── Records for this exercise ──
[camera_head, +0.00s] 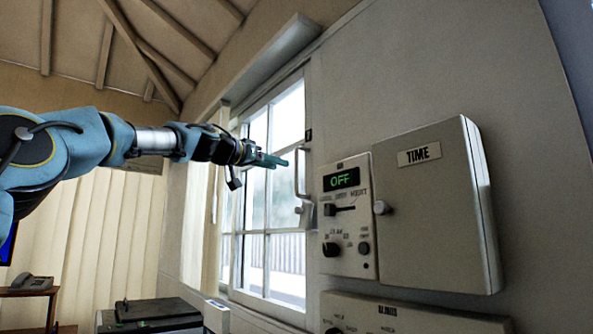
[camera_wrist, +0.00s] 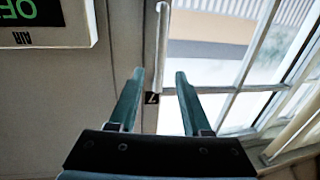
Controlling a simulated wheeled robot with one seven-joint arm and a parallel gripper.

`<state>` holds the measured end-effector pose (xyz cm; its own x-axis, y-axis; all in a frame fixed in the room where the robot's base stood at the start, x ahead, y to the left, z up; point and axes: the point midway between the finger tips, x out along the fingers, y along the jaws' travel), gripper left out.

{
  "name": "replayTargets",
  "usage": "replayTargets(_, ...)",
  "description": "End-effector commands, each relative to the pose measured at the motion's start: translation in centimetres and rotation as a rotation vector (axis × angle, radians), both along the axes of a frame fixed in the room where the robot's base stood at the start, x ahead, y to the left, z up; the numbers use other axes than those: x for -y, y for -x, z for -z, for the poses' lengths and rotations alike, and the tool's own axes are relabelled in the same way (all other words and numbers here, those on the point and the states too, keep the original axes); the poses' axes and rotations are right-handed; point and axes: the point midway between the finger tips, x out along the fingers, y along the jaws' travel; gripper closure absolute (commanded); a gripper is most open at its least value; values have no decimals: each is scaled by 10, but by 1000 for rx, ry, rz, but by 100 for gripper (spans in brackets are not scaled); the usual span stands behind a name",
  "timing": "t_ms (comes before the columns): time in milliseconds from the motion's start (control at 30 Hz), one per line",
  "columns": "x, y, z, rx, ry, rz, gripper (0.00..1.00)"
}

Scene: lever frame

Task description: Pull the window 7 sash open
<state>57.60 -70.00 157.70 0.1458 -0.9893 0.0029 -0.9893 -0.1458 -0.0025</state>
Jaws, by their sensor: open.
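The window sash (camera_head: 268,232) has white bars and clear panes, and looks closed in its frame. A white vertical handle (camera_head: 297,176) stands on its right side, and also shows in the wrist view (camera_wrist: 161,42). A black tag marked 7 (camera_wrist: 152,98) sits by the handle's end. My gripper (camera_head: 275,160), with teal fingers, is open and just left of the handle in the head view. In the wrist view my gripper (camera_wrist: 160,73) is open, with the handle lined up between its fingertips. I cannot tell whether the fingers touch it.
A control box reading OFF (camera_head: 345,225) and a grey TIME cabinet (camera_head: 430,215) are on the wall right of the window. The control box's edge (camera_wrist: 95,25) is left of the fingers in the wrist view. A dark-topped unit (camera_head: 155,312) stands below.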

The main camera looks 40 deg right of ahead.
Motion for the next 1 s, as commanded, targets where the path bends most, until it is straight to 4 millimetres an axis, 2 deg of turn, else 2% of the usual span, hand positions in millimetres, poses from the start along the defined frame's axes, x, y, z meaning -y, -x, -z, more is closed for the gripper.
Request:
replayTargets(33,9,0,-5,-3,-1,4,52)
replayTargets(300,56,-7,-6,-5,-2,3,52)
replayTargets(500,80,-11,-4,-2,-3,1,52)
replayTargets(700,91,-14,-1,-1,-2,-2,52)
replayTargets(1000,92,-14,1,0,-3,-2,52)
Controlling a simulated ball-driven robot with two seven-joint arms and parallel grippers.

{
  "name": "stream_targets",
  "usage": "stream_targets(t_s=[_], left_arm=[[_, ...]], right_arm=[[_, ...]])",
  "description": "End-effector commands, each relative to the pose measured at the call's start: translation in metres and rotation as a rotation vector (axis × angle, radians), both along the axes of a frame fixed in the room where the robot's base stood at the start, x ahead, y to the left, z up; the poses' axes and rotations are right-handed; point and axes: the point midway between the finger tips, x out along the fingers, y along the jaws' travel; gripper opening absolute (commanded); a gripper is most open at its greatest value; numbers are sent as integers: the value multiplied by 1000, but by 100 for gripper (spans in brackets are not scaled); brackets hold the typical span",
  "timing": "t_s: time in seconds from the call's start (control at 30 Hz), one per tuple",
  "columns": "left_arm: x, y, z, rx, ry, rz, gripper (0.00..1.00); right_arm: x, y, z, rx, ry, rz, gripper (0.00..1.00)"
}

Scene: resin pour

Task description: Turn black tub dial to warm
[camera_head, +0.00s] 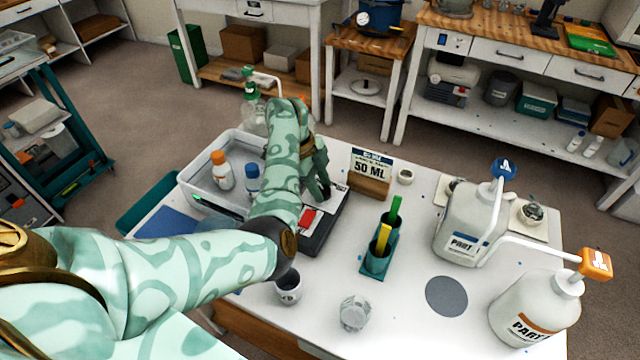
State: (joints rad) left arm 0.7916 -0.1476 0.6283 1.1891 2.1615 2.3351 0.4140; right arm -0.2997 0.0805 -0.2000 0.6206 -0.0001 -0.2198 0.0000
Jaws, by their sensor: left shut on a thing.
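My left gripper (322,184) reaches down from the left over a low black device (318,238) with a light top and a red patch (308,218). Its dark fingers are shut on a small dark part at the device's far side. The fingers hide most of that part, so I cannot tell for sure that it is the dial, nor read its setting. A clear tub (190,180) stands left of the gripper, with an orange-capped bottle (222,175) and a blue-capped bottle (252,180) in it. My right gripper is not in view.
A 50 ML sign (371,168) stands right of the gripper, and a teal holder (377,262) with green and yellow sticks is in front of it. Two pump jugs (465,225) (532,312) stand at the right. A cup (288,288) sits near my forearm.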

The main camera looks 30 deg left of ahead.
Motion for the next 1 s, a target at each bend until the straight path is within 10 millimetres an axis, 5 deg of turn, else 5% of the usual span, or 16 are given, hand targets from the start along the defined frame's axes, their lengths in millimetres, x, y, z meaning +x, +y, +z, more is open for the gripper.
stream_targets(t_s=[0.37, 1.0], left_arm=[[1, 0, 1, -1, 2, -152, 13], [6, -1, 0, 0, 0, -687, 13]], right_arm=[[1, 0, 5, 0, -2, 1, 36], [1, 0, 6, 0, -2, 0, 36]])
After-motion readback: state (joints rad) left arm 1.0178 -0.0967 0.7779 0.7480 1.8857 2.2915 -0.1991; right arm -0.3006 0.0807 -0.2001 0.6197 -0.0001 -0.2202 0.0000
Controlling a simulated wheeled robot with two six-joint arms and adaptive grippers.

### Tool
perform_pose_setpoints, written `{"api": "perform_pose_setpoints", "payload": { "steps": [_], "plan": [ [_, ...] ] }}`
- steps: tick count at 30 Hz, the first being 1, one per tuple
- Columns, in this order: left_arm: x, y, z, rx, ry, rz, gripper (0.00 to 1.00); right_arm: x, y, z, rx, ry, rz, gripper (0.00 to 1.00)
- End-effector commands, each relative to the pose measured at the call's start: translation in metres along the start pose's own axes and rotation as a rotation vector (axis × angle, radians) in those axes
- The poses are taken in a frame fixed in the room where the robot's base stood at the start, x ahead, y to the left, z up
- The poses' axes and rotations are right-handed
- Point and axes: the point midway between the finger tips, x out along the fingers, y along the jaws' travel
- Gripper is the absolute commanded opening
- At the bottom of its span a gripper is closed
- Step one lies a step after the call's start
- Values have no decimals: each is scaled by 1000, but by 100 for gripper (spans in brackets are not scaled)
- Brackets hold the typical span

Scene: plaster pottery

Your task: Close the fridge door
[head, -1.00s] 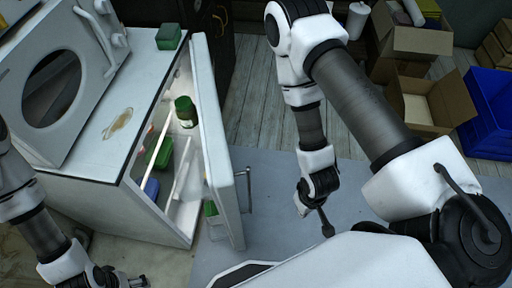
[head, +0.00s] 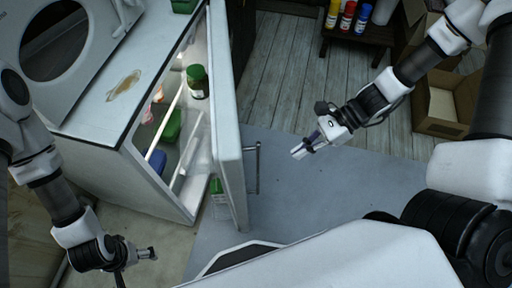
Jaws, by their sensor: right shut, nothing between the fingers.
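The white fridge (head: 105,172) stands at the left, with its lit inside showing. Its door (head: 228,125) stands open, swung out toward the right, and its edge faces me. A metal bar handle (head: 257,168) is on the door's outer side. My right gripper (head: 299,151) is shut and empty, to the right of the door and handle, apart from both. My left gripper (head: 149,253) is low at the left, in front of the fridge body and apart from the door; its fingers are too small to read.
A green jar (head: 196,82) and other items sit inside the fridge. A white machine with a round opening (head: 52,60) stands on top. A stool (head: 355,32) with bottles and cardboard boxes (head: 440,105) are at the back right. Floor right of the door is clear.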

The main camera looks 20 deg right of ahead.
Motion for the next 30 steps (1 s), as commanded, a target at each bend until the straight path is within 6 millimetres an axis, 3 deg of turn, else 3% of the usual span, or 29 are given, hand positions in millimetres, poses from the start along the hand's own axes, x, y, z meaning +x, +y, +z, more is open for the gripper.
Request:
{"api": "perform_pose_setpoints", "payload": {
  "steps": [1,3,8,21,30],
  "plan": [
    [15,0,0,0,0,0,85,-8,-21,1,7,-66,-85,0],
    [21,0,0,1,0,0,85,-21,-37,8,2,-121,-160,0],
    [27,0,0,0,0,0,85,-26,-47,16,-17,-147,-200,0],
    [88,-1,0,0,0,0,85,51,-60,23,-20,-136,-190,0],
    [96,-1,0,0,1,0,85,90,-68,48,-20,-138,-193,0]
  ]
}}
───
§ Exercise directions
Scan the records above for the string "parallel", then select every line that holds it.

§ Written response
Controlling a simulated wheeled robot with one seven-joint arm and a parallel gripper.
Controlling a simulated ball-driven robot with two seven-joint arms and parallel grippers.

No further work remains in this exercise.